There are probably restaurants that operate like this in the London’s of the world, but not in Manchester, and especially not at £25 for four courses of proper cooking.
It is a menu that changes every month with accordance to the whimsy and availability of produce for the chef. You get the impression he wakes up in the middle of the night with the unexplainable impulse to put elderberries somewhere on his menu. It is also influenced by his travels, that Wednesday evening Mr Billy Baldwin and I were eating Scandinavian. Copenhagen evidently holds a special place in the heart of Anthony. He served a smorgasbord of rye bread and cultured butter, topped with apples, walnut, and blue cheese.

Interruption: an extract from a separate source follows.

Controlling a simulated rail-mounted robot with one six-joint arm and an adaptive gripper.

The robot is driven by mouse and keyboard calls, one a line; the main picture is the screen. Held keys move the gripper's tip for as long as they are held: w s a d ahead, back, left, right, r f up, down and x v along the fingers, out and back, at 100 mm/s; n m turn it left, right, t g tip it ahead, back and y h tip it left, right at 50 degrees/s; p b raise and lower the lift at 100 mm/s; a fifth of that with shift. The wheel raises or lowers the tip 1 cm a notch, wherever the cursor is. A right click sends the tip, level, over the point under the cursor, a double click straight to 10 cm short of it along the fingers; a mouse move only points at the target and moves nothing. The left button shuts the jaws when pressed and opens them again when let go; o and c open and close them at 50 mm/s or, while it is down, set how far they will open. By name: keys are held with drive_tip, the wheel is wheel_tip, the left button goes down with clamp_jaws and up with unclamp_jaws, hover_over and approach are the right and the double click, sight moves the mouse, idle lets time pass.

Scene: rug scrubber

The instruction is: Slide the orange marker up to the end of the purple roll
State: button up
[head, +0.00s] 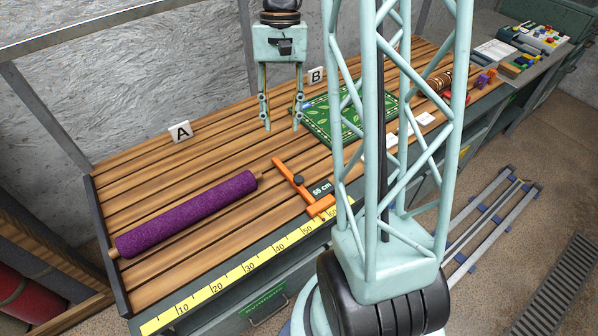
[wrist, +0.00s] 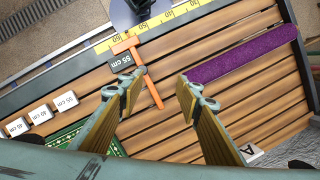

Then came gravlax, a gently cooked salmon accompanied by beetroot and dill. If Copenhagen has a place in Anthony’s heart, Anthony’s pork belly has a place in mine, the product of five days labour, a generous portion enhanced by the presence of a deeply rich caramelised apple sauce.
The pudding was called Kladkaka, something I’d never heard of and the waiter couldn’t pronounce. None of that particularly matters, but I didn’t fall in love with the brownie-esque traditional Swedish dessert.
I thought his starter simple but clean, the fish course increasing the drive of the menu before arriving at its zenith the pork, before being let down by the dessert.
What I write about this menu may be entirely superfluous, for what I ate there may not be on the menu when you eat there. I implore you to try Squid Ink, because what he does in cooking by himself and employing no other chefs, is drive the price down of a kind of food that a student would not normally be able to buy.
It has a pretty serious wine list as well, try the rosé.